Takeaways from Sakshi’s Voice

  1. Scale your logo to a size that it’s comfortable to read and understand but not bigger.
  2. Use your tagline as a way to stand out and sell. Don’t use “Multi-lingual & Versatile Voice Actor”. Use “Angelic Hindi and Meticulous English Voice-Acting”
  3. Picture one person that you’ll talk to when writing your copy. Trick: Open your email program, enter the recipient’s email address, and type it as an email. Before you hit send, find a subject line that is both interesting for the recipient and selling your service
  4. Avoid generic copy like “make your messages more effective”. Write instead what it means that a message is being more effective. What’s the effect? More subscribers, more newsletter signups, higher sales conversions, increased AOV (average order value)?

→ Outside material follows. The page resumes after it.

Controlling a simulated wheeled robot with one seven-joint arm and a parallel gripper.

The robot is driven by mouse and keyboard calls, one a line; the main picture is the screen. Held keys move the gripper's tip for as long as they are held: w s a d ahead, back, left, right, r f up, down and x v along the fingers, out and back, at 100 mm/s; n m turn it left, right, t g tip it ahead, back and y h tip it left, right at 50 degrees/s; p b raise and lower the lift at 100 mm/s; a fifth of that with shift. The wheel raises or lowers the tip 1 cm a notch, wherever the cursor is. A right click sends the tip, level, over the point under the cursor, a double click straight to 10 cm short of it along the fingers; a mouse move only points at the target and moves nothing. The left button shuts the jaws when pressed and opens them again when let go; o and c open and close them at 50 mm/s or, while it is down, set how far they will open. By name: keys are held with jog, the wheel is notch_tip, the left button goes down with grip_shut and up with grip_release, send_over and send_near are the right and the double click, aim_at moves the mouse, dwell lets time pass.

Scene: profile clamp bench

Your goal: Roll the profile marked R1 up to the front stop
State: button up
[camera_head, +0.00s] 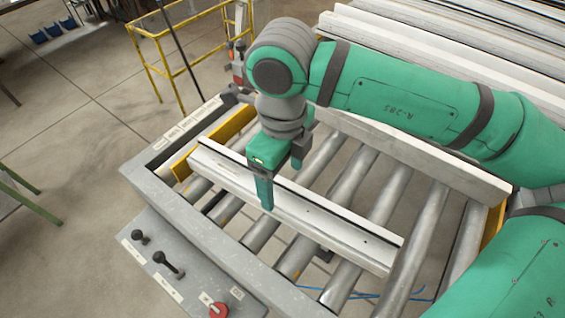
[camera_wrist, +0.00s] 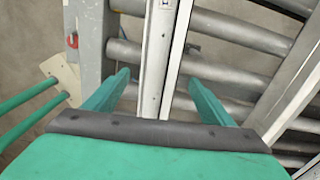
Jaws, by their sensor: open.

  5. Write precise benefits. Go 2, 3, 4, 5 levels deeper to extract all benefits. If something is ”easier for the listeners to understand” what does that mean for the client? It can mean that end customers will listen to the piece for a longer time. More people might finish it so that—depending on the platform—your client can get featured.
  6. Show your personality. Sakshi did a good job through her friendly photos and parts of her copy.
  7. Present unambiguous call-to-actions and clear directions on what you expect the reader to do next.
  8. No word is a filler. Every word is a brick that helps build the house that you’re going to sell.
  9. Show what you talk about. If you talk about offering to voice audiobooks, animations, or public service announcements, present examples exactly where you talk about your offer.
  10. Check your links. A broken link is a broken connection to your reader. It speaks volumes when experience breaks and it’s you to blame.
  11. Test through the eyes of your reader. If they’re visiting your site on their mobile—where it says “click on the ‘Get in Touch’ button at the top :)” and there is no such button—they will leave the site.

Whilst Sakshi did well with her very personal approach—something that Jon can learn from—she missed opportunities to sell her service. But it can be fixed through the copy I suggested above.